What the exercise asks ::
Nothing may be dropped or altered: reproduce all the data.

— Begin —

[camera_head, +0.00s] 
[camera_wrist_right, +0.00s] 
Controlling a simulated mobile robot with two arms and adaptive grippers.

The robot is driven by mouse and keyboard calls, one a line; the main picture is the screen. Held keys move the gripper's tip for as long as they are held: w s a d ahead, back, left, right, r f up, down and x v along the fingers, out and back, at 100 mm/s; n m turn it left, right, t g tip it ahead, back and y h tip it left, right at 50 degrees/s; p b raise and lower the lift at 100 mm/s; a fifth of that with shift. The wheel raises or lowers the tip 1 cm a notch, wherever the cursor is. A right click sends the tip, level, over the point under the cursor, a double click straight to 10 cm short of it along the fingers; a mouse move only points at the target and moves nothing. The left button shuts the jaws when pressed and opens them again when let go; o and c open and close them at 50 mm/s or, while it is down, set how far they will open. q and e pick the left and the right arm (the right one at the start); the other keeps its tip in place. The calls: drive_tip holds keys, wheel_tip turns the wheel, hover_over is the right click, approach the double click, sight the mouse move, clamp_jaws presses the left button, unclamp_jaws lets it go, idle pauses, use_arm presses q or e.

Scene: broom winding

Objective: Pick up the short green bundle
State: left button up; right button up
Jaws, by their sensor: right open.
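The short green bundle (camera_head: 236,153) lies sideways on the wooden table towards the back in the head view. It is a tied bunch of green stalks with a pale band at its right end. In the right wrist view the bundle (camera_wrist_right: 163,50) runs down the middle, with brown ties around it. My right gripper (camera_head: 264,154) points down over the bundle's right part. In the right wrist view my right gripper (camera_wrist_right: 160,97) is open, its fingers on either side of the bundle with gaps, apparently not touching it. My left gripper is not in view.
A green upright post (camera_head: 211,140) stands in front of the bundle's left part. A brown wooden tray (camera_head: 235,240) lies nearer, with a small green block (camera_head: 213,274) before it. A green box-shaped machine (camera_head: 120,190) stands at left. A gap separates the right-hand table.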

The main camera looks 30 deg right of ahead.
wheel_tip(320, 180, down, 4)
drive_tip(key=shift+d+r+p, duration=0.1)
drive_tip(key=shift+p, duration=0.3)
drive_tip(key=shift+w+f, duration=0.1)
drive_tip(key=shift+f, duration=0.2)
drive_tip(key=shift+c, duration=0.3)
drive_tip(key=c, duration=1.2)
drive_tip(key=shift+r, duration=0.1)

— End —

Solution for this task ::
[camera_head, +0.00s] 
[camera_wrist_right, +0.00s] 
Controlling a simulated mobile robot with two arms and adaptive grippers.

The robot is driven by mouse and keyboard calls, one a line; the main picture is the screen. Held keys move the gripper's tip for as long as they are held: w s a d ahead, back, left, right, r f up, down and x v along the fingers, out and back, at 100 mm/s; n m turn it left, right, t g tip it ahead, back and y h tip it left, right at 50 degrees/s; p b raise and lower the lift at 100 mm/s; a fifth of that with shift. The wheel raises or lowers the tip 1 cm a notch, wherever the cursor is. A right click sends the tip, level, over the point under the cursor, a double click straight to 10 cm short of it along the fingers; a mouse move only points at the target and moves nothing. The left button shuts the jaws when pressed and opens them again when let go; o and c open and close them at 50 mm/s or, while it is down, set how far they will open. q and e pick the left and the right arm (the right one at the start); the other keeps its tip in place. The calls: drive_tip holds keys, wheel_tip turns the wheel, hover_over is the right click, approach the double click, sight the mouse move, clamp_jaws presses the left button, unclamp_jaws lets it go, idle pauses, use_arm presses q or e.

Scene: broom winding

Objective: Pick up the short green bundle
State: left button up; right button up
Jaws, by their sensor: right open.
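The short green bundle (camera_head: 236,153) lies sideways on the wooden table towards the back in the head view. It is a tied bunch of green stalks with a pale band at its right end. In the right wrist view the bundle (camera_wrist_right: 163,50) runs down the middle, with brown ties around it. My right gripper (camera_head: 264,154) points down over the bundle's right part. In the right wrist view my right gripper (camera_wrist_right: 160,97) is open, its fingers on either side of the bundle with gaps, apparently not touching it. My left gripper is not in view.
A green upright post (camera_head: 211,140) stands in front of the bundle's left part. A brown wooden tray (camera_head: 235,240) lies nearer, with a small green block (camera_head: 213,274) before it. A green box-shaped machine (camera_head: 120,190) stands at left. A gap separates the right-hand table.

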The main camera looks 30 deg right of ahead.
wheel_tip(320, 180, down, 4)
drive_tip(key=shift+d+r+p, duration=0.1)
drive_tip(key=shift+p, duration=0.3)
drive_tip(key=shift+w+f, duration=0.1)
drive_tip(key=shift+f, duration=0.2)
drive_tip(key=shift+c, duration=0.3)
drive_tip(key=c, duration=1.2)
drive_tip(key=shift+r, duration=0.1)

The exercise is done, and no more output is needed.